There’s a great old joke set in Texas. A rancher is talking to an outsider, boasting about the size of his ranch. He tells the guy: “It takes me a whole day to drive across my ranch.” And the other guy replies: “Yeah, I used to have a crappy truck like that.”
The Texas economy is currently soaring thanks to an historic oil boom. This is great news for the state. But there’s a down side to the oil boom. Many farm-to-market roads in South and East Texas are getting pummeled by heavy oil-truck traffic. Crumbling and full of potholes, the roads have gotten to the point where they’re too dangerous to ignore any longer. So to fix the roads (which is an expensive proposition) you’d assume that some sort of tax or levy would be imposed on oil producers, since they’re causing the damage.

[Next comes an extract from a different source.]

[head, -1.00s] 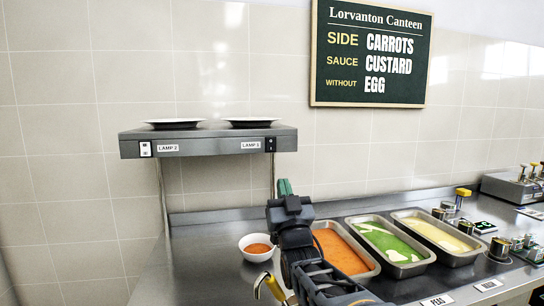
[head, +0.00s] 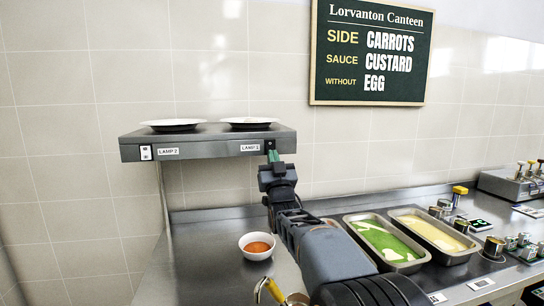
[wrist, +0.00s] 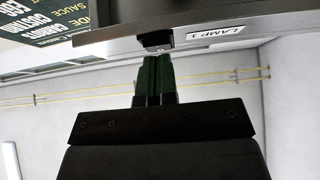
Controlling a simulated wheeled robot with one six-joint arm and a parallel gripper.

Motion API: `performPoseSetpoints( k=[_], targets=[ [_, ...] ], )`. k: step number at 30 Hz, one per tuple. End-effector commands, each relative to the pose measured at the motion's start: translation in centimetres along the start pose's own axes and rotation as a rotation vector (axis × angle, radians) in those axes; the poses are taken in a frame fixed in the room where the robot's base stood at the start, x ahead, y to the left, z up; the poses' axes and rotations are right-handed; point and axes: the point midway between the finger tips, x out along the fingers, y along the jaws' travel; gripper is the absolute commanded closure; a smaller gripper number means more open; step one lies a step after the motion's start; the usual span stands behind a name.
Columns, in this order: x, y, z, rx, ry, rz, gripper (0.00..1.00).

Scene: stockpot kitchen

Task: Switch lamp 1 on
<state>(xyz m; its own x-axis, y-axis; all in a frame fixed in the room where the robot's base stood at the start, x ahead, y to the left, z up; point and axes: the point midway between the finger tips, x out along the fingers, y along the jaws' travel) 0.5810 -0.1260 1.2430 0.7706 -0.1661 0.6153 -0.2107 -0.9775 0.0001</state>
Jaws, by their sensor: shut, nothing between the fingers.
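A grey shelf (head: 205,142) on the wall carries lamp switches on its front edge. The black lamp 1 switch (wrist: 154,41) sits beside the LAMP 1 label (wrist: 224,34) at the shelf's right end; in the head view my gripper partly covers it. My gripper (head: 272,157) has its green fingers shut and empty, pointing up at the switch. In the wrist view the fingertips (wrist: 153,58) are right at the switch; I cannot tell whether they touch. The switch's position is not clear. The lamp 2 switch (head: 146,152) is white, at the left end.
Two plates (head: 173,125) stand on the shelf. Below, a bowl (head: 257,246) of orange food and pans of green (head: 388,243) and yellow (head: 433,232) food sit on the steel counter (head: 200,240). A menu board (head: 370,50) hangs on the wall at right.

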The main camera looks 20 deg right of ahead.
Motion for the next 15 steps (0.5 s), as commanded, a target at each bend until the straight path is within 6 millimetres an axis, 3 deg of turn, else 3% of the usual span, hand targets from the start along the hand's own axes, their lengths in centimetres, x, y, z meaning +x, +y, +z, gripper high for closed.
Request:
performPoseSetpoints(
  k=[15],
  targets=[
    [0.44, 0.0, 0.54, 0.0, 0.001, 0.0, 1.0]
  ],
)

You’d be wrong because you’re using logic.
The Texas Department of Transportation has announced plans to convert 8o+ miles of paved roads to gravel. The DOT spokesman said this:
“Since paving roads is too expensive and there is not enough funding to repave them all, our only other option to make them safe is to turn them into gravel roads.”
Yup, that’s the only option. Apparently, the farmers and ranchers in the area aren’t too pleased. They’re learning the joys of living in small government, anti-tax America. This “solution” is probably how oil-rich Nigeria rolls when facing such challenges.
It’ll be fun to see what’s next. When the funding runs short for textbooks, they’ll probably put sewing machines in middle schools and have kids make shirts for The Gap. They could call it AP Home Economics.
Maybe that old joke about the rancher is actually a premonition. Welcome to Texas, where the rubber meets the gravel.